__WHAT IS ASKED__. Copy out each line of the material below with no changes.

__STORED DATA__.
==========

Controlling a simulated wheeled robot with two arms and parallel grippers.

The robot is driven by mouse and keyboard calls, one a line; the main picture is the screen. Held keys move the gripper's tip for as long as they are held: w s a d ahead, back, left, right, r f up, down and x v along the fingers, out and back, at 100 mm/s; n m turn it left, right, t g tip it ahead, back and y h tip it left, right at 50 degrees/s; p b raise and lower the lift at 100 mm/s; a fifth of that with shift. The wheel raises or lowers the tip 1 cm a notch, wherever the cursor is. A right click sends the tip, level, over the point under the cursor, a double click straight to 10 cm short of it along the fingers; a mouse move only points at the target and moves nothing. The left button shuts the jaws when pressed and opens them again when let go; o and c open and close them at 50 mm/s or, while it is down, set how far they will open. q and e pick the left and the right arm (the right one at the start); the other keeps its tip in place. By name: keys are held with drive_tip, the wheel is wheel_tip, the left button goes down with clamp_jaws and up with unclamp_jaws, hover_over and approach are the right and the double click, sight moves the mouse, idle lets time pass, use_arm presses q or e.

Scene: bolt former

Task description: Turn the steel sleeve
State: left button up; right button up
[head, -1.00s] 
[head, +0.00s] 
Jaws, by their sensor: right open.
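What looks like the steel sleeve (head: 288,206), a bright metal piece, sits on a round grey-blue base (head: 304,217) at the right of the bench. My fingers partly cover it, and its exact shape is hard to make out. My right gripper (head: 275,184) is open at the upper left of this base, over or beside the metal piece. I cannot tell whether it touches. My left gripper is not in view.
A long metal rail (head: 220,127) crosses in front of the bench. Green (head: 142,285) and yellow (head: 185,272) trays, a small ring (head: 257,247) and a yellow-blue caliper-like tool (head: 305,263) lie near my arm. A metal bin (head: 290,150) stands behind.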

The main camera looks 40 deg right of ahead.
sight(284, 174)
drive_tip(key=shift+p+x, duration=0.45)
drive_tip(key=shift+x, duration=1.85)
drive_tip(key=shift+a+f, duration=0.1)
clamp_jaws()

==========

__EXERCISE OUTPUT__.
Controlling a simulated wheeled robot with two arms and parallel grippers.

The robot is driven by mouse and keyboard calls, one a line; the main picture is the screen. Held keys move the gripper's tip for as long as they are held: w s a d ahead, back, left, right, r f up, down and x v along the fingers, out and back, at 100 mm/s; n m turn it left, right, t g tip it ahead, back and y h tip it left, right at 50 degrees/s; p b raise and lower the lift at 100 mm/s; a fifth of that with shift. The wheel raises or lowers the tip 1 cm a notch, wherever the cursor is. A right click sends the tip, level, over the point under the cursor, a double click straight to 10 cm short of it along the fingers; a mouse move only points at the target and moves nothing. The left button shuts the jaws when pressed and opens them again when let go; o and c open and close them at 50 mm/s or, while it is down, set how far they will open. q and e pick the left and the right arm (the right one at the start); the other keeps its tip in place. By name: keys are held with drive_tip, the wheel is wheel_tip, the left button goes down with clamp_jaws and up with unclamp_jaws, hover_over and approach are the right and the double click, sight moves the mouse, idle lets time pass, use_arm presses q or e.

Scene: bolt former

Task description: Turn the steel sleeve
State: left button up; right button up
[head, -1.00s] 
[head, +0.00s] 
Jaws, by their sensor: right open.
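What looks like the steel sleeve (head: 288,206), a bright metal piece, sits on a round grey-blue base (head: 304,217) at the right of the bench. My fingers partly cover it, and its exact shape is hard to make out. My right gripper (head: 275,184) is open at the upper left of this base, over or beside the metal piece. I cannot tell whether it touches. My left gripper is not in view.
A long metal rail (head: 220,127) crosses in front of the bench. Green (head: 142,285) and yellow (head: 185,272) trays, a small ring (head: 257,247) and a yellow-blue caliper-like tool (head: 305,263) lie near my arm. A metal bin (head: 290,150) stands behind.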

The main camera looks 40 deg right of ahead.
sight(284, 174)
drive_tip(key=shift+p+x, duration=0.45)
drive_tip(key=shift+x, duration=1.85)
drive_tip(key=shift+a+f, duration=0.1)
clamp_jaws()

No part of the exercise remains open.